>> start
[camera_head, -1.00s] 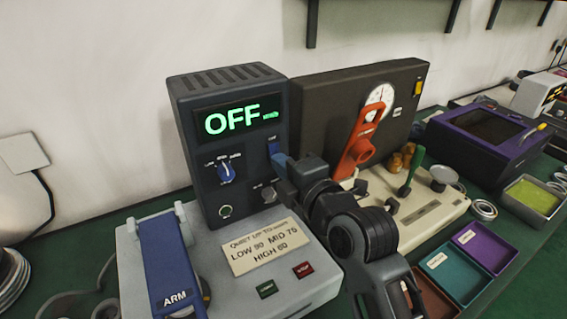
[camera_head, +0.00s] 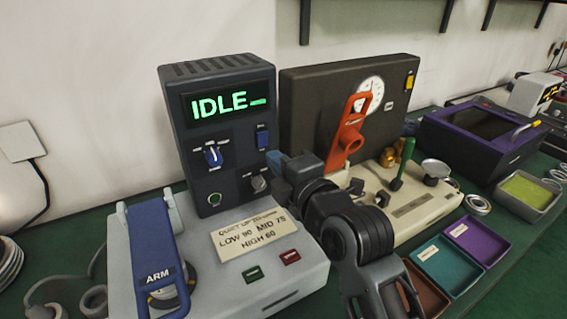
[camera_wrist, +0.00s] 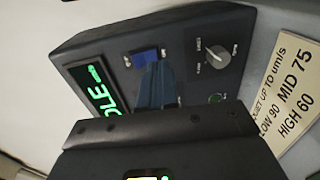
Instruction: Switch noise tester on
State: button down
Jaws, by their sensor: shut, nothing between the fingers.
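The noise tester (camera_head: 222,120) is a dark upright box on a light grey base (camera_head: 200,268). Its green display (camera_head: 229,104) reads IDLE; part of it also shows in the wrist view (camera_wrist: 98,90). A blue rocker switch (camera_head: 262,137) sits at the right of its front panel; it also shows in the wrist view (camera_wrist: 146,55). My gripper (camera_head: 276,160) is shut and empty, just below and right of the switch in the head view. Its bluish fingertips (camera_wrist: 155,88) appear close to the switch; I cannot tell whether they touch.
A blue ARM lever (camera_head: 153,245) stands on the base. To the right are a dark machine with an orange lever (camera_head: 347,135) and coloured trays (camera_head: 447,265).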

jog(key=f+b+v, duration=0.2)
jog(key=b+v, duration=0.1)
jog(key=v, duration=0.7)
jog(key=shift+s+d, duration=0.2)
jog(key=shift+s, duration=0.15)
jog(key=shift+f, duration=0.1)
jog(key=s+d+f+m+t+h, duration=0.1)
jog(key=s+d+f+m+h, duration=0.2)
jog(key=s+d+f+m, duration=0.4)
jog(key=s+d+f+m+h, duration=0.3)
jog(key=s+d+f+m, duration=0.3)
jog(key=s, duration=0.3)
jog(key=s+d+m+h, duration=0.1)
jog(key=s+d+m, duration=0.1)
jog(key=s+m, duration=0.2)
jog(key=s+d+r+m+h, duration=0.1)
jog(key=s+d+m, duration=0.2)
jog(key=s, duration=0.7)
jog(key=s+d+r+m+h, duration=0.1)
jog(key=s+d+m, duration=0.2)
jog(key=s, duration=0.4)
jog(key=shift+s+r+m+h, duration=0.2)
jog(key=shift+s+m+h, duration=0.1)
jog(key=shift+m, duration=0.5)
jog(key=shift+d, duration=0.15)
>> end
▶ **WHAT IS EXPECTED**
The data should be printed again unchanged; leave its pictures out.

▶ **ANSWER TO THIS EXERCISE**
[camera_head, -1.00s] 
[camera_head, +0.00s] 
[camera_wrist, +0.00s] 
Instruction: Switch noise tester on
State: button down
Jaws, by their sensor: shut, nothing between the fingers.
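The noise tester (camera_head: 222,120) is a dark upright box on a light grey base (camera_head: 200,268). Its green display (camera_head: 229,104) reads IDLE; part of it also shows in the wrist view (camera_wrist: 98,90). A blue rocker switch (camera_head: 262,137) sits at the right of its front panel; it also shows in the wrist view (camera_wrist: 146,55). My gripper (camera_head: 276,160) is shut and empty, just below and right of the switch in the head view. Its bluish fingertips (camera_wrist: 155,88) appear close to the switch; I cannot tell whether they touch.
A blue ARM lever (camera_head: 153,245) stands on the base. To the right are a dark machine with an orange lever (camera_head: 347,135) and coloured trays (camera_head: 447,265).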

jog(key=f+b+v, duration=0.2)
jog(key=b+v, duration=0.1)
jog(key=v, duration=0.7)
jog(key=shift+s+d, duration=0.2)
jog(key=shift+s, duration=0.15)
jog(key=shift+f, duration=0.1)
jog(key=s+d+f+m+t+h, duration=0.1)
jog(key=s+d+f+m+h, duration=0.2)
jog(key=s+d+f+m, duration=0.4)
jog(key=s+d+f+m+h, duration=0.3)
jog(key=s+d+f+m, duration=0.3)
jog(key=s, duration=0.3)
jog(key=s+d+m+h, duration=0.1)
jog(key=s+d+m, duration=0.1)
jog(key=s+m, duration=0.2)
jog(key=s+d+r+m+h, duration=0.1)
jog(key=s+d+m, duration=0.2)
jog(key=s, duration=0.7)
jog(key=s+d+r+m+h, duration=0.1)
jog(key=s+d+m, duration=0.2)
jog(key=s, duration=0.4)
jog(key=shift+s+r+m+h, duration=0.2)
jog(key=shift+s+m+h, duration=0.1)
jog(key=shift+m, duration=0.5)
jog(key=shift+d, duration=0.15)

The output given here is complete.